We took the train to Le Grand Lucé, the town I mentioned earlier, where my uncle and his family had survived the war. There, in a modest hotel retreat, he had assembled his family and my siblings. In retrospect, I assume he had wanted to reconstitute our family, such as it was. But it had been so many years since I had seen my siblings that I did not recognize them. What happened next I hadn’t expected, if I had thought about it at all.

Uncle David had a small apartment in Paris that could not have accommodated us and his family together, nor could he have afforded to feed and clothe us. So, he had contacted a Jewish social organization to perform that support. Shortly after our departure from Le Grand Lucé, we were taken to a Maison d’enfants in a town called Cailly-sur-Eure, approximately 66 mile northwest of Paris. Maison d’enfants means children’s house or home. Although it is functionally like an orphanage, it is “softer” in this case, because all the children were survivors, as were the adults who ran it.

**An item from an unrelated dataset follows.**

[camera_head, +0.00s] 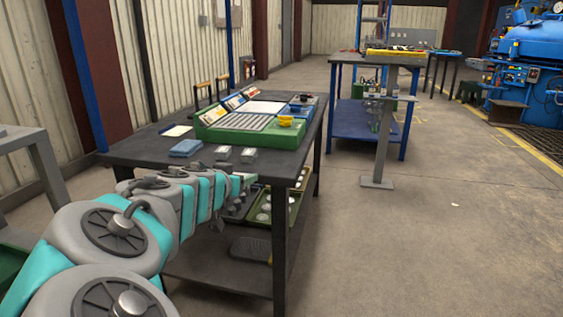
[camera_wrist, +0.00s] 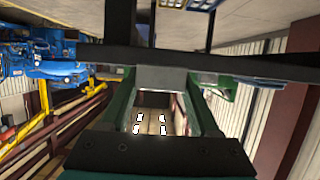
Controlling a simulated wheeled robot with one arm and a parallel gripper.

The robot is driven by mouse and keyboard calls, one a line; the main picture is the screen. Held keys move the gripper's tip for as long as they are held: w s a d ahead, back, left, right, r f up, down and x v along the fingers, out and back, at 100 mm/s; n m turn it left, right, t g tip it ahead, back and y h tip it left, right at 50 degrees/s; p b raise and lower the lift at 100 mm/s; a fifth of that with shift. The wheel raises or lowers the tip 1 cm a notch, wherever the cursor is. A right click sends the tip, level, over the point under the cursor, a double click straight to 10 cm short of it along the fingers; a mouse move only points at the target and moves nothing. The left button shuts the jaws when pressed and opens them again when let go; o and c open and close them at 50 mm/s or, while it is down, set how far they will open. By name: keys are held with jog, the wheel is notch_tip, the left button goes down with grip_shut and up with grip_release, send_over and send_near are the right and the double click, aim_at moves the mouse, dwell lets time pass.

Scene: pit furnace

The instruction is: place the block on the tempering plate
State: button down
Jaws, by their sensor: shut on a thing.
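My gripper (camera_wrist: 166,88) is shut on a grey block (camera_wrist: 168,77), which shows between its two green fingers in the wrist view. In the head view my arm reaches along the near side of the dark workbench, and my gripper (camera_head: 242,182) is small at its front edge. The block is hard to make out there. I cannot tell for sure which thing is the tempering plate; a dark ribbed plate (camera_head: 251,249) lies on the bench's lower shelf.
A blue-legged table (camera_head: 362,120) stands behind. The floor at right is open.

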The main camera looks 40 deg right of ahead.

We were in this particular maison d’enfants for perhaps a year. Why only a year? I don’t know. Perhaps the building owners wanted it back, or the funding for this particular location ran dry. Who knows? I’m just writing out loud. But then we were moved to another maison d’enfants in Jouy-en-Josas, only about 10 miles from the center of Paris. In my memoir, I speak much more of my time there, which I recollect with wistfulness, in spite of the reason that brought me there. I was in Jouy for perhaps a little less than two years, before we were moved again, this time to a village in the southwest called Moissac, near Bordeaux and about 400 miles from Paris. Quite a trip! We were housed in a rambling farmhouse on the edge of vineyards. Again, I can only conjecture as to the reason for this move. But, just like Jouy, I had fun there, romping in the fields and in the vineyards.

It might occur to you to ask why I wasn’t sad or depressed, without my parents. My answer is that children tend to live in the moment, and the disappearance of my parents had simply been suppressed. The full realization did not become front and center in my psyche till much later.

During the few years of living in the maisons d’enfants, paperwork had started to be prepared for immigration to the USA. I’m not sure when I became aware of it, but I was fully in favor of it. I think it was Uncle David who got the process started. After four years of paperwork activity, we (my siblings and me) finally received our immigration visas. There is another sub-story (not sob story) about this process that is described in my published memoir.

In late October 1949, Alice, Simon, and I boarded the S.S.Sobieski in Nice, bound for New York. Near the end of the voyage, someone took a photo of Simon and me on the deck of the Sobieski, from where we could see the Statue of Liberty, and in that moment, we left France behind and entered our American future.